**Instructions for the task**
Of all the lines in the material, how many include the word "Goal"? Reply with the number alone.

**Entries**
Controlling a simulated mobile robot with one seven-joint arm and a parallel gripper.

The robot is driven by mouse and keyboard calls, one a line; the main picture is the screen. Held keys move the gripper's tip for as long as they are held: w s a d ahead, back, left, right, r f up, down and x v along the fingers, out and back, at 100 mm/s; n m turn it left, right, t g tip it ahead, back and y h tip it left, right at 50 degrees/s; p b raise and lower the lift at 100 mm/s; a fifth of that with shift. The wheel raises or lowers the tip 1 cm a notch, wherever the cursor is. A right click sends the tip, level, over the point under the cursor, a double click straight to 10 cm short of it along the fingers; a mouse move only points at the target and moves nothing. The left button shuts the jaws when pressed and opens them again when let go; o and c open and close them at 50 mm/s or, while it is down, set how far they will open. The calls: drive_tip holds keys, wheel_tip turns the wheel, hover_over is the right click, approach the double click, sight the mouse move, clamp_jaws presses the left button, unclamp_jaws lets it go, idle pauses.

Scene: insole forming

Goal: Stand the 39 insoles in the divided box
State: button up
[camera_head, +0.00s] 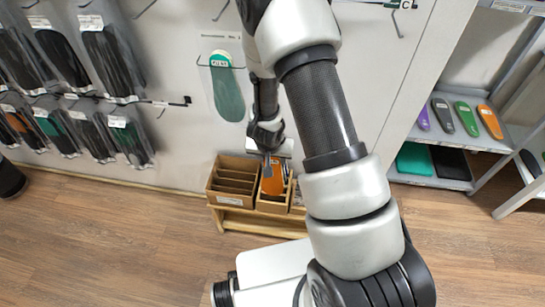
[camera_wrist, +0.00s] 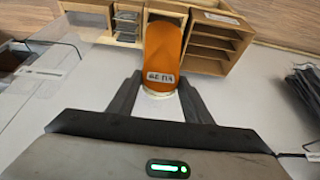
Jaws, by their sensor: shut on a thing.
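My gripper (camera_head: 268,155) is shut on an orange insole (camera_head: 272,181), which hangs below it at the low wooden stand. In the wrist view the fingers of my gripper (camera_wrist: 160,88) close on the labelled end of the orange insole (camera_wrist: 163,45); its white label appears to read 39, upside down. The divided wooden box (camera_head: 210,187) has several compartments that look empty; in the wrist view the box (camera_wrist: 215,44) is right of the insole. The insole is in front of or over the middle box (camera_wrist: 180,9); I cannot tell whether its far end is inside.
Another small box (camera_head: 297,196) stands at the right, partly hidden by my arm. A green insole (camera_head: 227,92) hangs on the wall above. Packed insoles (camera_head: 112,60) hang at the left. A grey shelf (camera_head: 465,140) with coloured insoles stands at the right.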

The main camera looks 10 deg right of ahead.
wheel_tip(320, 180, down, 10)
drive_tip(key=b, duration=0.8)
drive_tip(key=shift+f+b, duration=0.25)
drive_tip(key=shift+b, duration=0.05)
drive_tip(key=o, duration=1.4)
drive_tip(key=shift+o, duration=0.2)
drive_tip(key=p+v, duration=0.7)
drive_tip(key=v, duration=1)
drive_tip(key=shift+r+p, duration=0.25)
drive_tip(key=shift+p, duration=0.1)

* * *

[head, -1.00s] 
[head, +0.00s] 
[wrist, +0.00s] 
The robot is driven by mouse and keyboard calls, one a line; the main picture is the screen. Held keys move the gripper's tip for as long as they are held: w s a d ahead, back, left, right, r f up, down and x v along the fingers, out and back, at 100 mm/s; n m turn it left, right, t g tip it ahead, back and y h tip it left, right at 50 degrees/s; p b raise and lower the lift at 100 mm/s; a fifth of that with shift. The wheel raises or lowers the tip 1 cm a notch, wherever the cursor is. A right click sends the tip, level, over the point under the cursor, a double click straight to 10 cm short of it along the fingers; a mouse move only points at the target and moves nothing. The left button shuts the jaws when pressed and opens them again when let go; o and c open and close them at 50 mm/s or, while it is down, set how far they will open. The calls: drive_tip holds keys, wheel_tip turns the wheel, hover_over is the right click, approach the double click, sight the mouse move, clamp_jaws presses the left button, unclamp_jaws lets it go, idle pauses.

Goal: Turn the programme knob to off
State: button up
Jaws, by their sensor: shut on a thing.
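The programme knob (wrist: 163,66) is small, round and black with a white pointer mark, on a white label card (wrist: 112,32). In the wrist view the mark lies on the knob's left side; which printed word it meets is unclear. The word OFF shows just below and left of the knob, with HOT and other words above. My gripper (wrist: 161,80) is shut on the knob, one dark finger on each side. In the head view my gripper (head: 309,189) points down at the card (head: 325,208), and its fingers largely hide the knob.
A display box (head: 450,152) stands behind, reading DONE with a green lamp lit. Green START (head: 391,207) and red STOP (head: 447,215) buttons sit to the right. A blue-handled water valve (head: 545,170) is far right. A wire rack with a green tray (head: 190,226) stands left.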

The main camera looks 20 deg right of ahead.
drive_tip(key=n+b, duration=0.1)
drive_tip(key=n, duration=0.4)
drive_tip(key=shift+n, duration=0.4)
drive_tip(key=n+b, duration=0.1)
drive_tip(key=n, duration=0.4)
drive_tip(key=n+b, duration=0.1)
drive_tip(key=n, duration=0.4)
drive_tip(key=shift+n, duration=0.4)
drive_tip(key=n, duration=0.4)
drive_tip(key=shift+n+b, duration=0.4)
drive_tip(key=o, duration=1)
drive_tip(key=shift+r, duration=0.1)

**Expected answer**
2